Electron transfer. Part 148. Reactions of corrin-bound cobalt(III) with s2 metal-ion reducing centers

The cobalt(III)–corrin complex, aquacobalamin (vitamin B12a) is readily reduced to the corresponding Co(II) derivative (B12r) by the s2 metal-reducing centers, tin(II), germanium(II), and indium(I) in aqueous chloride solutions at low pH. Reactions with Sn(II) proceed through chlorocobalamin which has acquired an additional proton (presumably at an imidazole nitrogen), whereas reductions with Ge(II) involve both this protonated form and a species which has assumed still another H+. Kinetic [Cl−]-dependencies indicate the principal reducing species to be SnCl3 − and GeCl4 2−. Reductions by In(I) take competing paths involving the aqua and chloro forms of the oxidant. Excess Ge(II) forms a yellow 1:1 Co(II)–Ge(II) complex (λmax 447 nm). The corrin-free complexes, Cl(NH3)5Co2+ and its bromo analog, are readily reduced by In(I) but are inert to Ge(II) and Sn(II).
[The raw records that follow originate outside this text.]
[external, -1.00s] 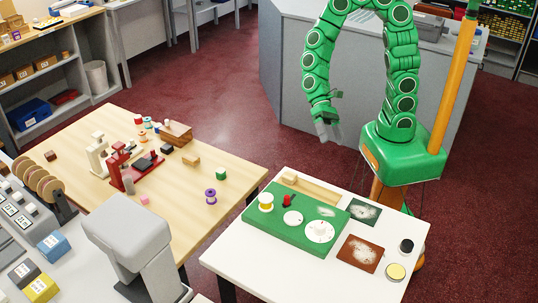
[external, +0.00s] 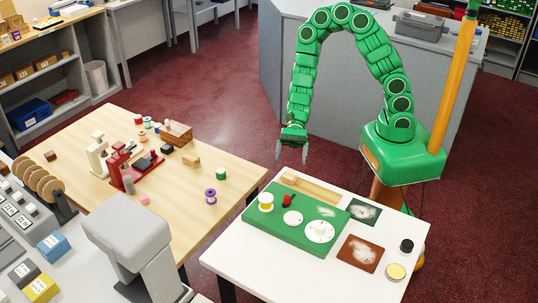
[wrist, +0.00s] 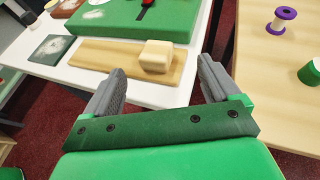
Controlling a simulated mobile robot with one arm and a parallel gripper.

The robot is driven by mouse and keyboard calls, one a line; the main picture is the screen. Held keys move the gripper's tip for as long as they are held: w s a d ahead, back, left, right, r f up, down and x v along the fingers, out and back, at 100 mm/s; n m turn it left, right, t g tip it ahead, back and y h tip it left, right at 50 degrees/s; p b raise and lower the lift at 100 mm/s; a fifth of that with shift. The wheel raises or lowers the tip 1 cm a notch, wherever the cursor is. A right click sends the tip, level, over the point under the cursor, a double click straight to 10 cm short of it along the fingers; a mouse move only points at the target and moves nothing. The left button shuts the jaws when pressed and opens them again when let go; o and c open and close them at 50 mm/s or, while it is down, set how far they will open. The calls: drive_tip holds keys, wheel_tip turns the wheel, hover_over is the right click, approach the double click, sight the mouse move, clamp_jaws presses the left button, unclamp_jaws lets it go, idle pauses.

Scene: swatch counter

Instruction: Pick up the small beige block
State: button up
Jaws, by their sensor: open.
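The small beige block (wrist: 156,55) sits on a light wooden board (wrist: 110,61) near its right end in the wrist view. In the external view the block (external: 290,178) is at the board's far left end, beside the green board. My gripper (external: 292,155) is open and empty above the far left corner of the white table, its fingers pointing down. In the wrist view the fingers of my gripper (wrist: 162,70) are spread wide, with the block ahead between their tips and apart from them.
A green board (external: 290,225) with a spool, a red piece and white dials lies beside the wooden board on the white table (external: 250,268). A light wood table (external: 235,180) with a purple spool (external: 210,196) and a green spool stands to the left, across a gap.

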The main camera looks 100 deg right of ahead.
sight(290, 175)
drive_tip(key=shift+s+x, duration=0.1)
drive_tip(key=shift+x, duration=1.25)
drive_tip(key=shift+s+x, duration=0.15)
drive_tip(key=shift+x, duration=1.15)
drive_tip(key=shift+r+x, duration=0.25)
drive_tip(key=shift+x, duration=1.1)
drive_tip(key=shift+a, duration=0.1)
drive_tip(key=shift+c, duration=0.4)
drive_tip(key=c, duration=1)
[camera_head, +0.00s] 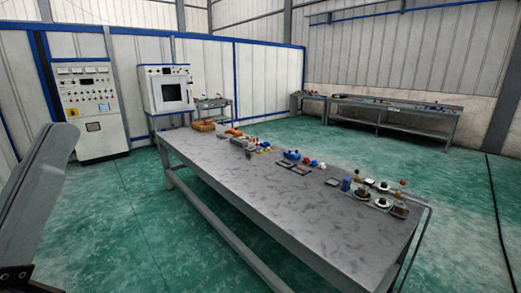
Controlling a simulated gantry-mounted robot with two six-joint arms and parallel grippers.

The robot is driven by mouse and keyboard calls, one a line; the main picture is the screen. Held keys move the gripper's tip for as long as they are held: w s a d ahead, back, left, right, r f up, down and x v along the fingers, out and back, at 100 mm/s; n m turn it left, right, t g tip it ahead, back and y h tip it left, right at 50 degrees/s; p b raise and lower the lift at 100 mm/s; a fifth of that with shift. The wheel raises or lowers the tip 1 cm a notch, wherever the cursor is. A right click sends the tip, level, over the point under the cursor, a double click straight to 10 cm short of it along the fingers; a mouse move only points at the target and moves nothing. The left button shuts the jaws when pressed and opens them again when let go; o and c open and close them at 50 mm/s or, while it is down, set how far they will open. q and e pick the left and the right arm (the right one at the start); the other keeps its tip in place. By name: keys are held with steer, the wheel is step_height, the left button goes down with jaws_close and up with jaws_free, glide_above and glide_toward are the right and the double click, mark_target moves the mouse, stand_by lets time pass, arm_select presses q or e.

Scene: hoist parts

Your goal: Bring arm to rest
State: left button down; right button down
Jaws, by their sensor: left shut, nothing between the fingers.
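My left gripper (55,150) shows at the left edge as a large grey part, close to the camera, with a dark bolted piece below it. It is shut and empty, raised in front of the scene, and apart from the table and its parts. Part of it is cut off by the picture's edge. My right gripper is not in view. The long grey worktable (270,190) runs from the middle back to the lower right, with hoist parts lying along its far side.
On the table are blue parts (291,155), an orange-brown box (203,126) and several small round parts near the right end (381,203). A control cabinet (92,112) and a white machine (165,88) stand behind. Another bench (395,110) stands along the back wall. The green floor left of the table is clear.

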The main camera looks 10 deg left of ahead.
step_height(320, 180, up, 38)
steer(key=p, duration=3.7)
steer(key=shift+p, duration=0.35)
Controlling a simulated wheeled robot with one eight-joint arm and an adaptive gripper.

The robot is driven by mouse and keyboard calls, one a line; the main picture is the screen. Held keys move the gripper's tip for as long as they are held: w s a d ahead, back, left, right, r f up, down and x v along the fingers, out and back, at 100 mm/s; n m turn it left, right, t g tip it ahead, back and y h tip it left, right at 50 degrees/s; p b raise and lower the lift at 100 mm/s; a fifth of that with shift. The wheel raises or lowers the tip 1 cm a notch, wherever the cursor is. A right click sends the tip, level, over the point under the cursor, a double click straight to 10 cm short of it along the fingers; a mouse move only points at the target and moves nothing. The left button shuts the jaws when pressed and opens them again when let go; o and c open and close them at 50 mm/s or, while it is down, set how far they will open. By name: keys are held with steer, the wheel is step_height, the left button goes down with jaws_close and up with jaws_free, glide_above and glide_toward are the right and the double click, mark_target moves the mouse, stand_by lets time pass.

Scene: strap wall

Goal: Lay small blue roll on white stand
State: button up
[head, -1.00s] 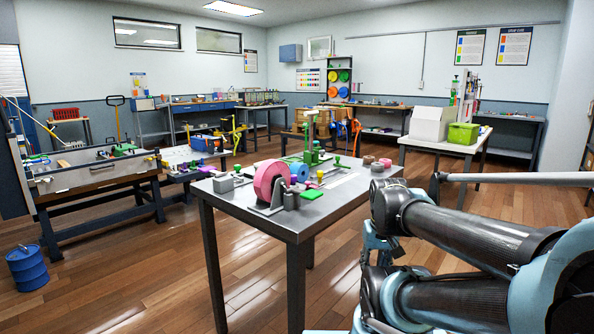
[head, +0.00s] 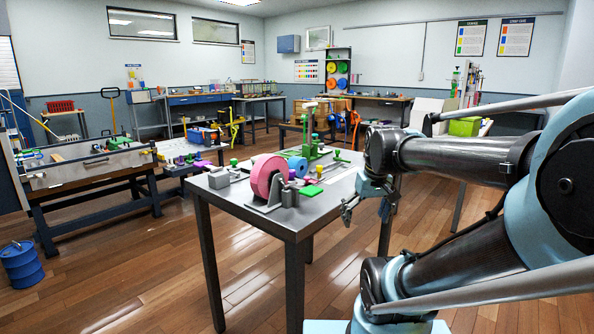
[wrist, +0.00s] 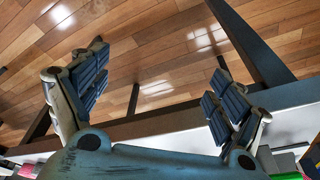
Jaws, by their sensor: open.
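A small blue roll (head: 298,166) stands on the grey metal table, just behind and to the right of a larger pink roll (head: 268,176) on a grey stand (head: 262,207). I cannot make out a clearly white stand on the table. My gripper (head: 366,208) hangs low in front of the table's right side, apart from the rolls. In the wrist view its two padded fingers (wrist: 153,88) are spread wide with nothing between them. Wood floor and the table's edge show beyond them.
A bright green pad (head: 311,190), a small yellow piece (head: 319,170) and a green clamp-like fixture (head: 306,135) are also on the table. Grey blocks (head: 218,180) sit at its left corner. Another bench (head: 92,165) stands to the left. The floor in front is clear.

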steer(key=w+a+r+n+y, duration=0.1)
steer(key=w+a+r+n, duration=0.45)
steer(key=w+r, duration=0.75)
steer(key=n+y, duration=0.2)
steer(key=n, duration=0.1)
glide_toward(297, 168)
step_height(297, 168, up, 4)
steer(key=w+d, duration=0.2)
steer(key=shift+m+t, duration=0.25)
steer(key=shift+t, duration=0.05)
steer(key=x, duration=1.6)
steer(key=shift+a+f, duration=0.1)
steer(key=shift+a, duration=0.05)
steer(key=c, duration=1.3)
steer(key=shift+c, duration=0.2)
Arguments are presented that these reductions of cob(III)alamin by Ge(II) and Sn(II) are initiated by a chloro-mediated 2e−transfer, forming cob(I)alamin (B12s), which is rapidly oxidized by Co(III), yielding 2Co(II). Reactions of In(I) more probably entail successive le− transactions, in which the initial transfer (In(I)→In(II)) is rate-determining.